Canada's Conservative government introduced legislation Tuesday to scrap a controversial law that requires the registration of rifles and shotguns.
Canada has long required registration of hand guns, but the long-run registry law passed in 1995 faced bitter opposition from rural Canada, the Conservative party's base, which considered it an overreaction to the problem of urban crime.
Public Safety Minister Vic Toews said they don't want laws targeting law-abiding citizens such as hunters.
Police and victims' groups are voicing opposition, but the Conservatives have a new majority in Parliament after national elections in May, and can now scrap the law. They are also proposing to destroy the archive of registrations already collected.
Prime Minister Stephen Harper tried to kill the registry in the last session of Parliament, but the bill was narrowly defeated.

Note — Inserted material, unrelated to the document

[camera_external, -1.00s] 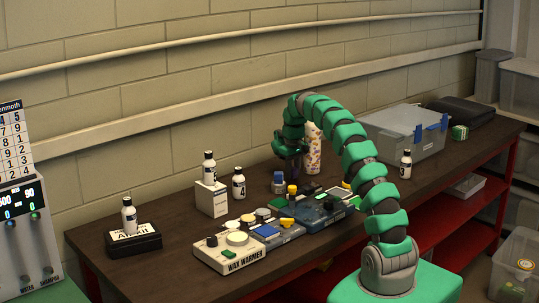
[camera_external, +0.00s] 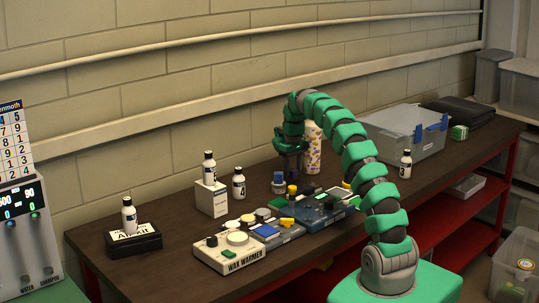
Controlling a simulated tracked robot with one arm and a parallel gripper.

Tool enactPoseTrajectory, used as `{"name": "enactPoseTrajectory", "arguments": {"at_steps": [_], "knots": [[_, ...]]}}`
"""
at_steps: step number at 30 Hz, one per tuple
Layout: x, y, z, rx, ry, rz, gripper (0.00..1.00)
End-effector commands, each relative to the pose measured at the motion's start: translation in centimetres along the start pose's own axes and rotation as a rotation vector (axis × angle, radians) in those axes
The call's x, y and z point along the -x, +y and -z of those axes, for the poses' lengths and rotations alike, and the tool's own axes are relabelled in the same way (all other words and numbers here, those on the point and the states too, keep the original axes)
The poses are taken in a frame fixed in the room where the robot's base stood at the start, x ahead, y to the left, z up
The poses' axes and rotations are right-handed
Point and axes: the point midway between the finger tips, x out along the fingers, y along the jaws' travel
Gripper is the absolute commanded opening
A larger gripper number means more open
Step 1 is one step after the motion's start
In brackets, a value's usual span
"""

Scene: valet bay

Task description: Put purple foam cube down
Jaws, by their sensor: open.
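My gripper (camera_external: 290,150) hangs fingers-down over the back part of the dark workbench (camera_external: 190,243), left of a patterned cylinder (camera_external: 312,150). It is small and dark in this view, with its jaws open. I cannot make out a purple foam cube. A dark shape shows just under the fingers, but I cannot tell whether it is the cube or part of the gripper.
Below the gripper stand a blue-and-grey container (camera_external: 278,183) and a yellow-topped item (camera_external: 292,190). The wax warmer (camera_external: 231,253) and other devices line the front.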

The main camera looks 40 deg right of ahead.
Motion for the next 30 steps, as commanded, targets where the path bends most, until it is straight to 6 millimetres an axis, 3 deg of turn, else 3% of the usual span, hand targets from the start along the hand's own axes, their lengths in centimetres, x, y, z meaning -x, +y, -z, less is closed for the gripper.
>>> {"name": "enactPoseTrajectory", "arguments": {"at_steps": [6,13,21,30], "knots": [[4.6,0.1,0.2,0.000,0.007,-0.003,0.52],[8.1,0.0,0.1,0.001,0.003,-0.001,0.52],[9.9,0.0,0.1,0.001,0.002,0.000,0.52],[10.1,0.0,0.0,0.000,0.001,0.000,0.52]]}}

The former Liberal government passed the tougher gun control law after Marc Lepine shot to death 14 students with a semiautomatic rifle at Montreal's Ecole Polytechnique in 1989.
Families of the victims began holding news conferences and lobbying politicians. By March 1991, they had collected 550,000 names on a petition urging federal action.
After the bill won final passage in 1995, former Liberal Prime Minister Jean Chretien's first comment was that many Americans would be envious.
Chretien noted widespread pro-gun sentiment in the United States, and said the new gun-registration law would give Canada "a personality different from the people of the south of us and I'm very proud."
But Harper's Conservative government vowed to abolish the law when they took power in 2006, and the Conservatives celebrated the announcement Tuesday.
"The Harper government has stood on the side of law-abiding firearm owners, farmers, hunters, and rural Canadians in every region of this country," said Conservative lawmaker Candice Hoeppner, who joined Conservative colleagues in announcing the new bill at a farm outside of Ottawa.
Hoeppner called it a defining moment for the Conservative government and said the registry has been a waste of taxpayers' dollars, close to $2 billion. Hoeppner later said in an interview with The Associated Press that the long gun registry would not have prevented what has become known as the Montreal Massacre.
"Unfortunately, although it was created in response to that, it didn't do anything and does not have the ability to stop that kind of tragedy," she said. Hoeppner said criminals don't register their guns.
"The majority of homicides committed in Canada, for example, do not involve long guns at all. Statistics have shown that long guns, in other words, rifles and shotguns, are not the problem. In reality, they are not the weapons of choice for criminals," she said.
But an internal evaluation from Canada's national police force found the federal gun registry was a useful tool for police. An umbrella group for Quebec police forces also said rifles and shotguns are used more often than handguns to kill police officers in domestic violence cases, suicides and incidents involving youth.
The Coalition for Gun Control urged Canadians to tell their lawmakers to oppose the legislation.
Priscilla de Villiers, whose daughter, Nina, was abducted and killed with a legally owned rifle, defended the long-gun registry.
"No law can prevent all tragedies. But a gun-control law, which includes registration and is rigorously implemented, makes it harder _ not easier _ for dangerous people to get firearms," she said.
The new bill will repeal the requirement to register rifles and shotguns, and calls for the destruction of all records pertaining to the registration of long guns currently contained in the Canadian Firearms Registry.
Hoeppner said those who wish to acquire a firearm or ammunition will continue to be required to pass a police background check, firearms safety course and comply with all firearms safe storage and transportation requirements.
She said firearm owners will also be still be required to have a valid firearms license and will still have to register handguns.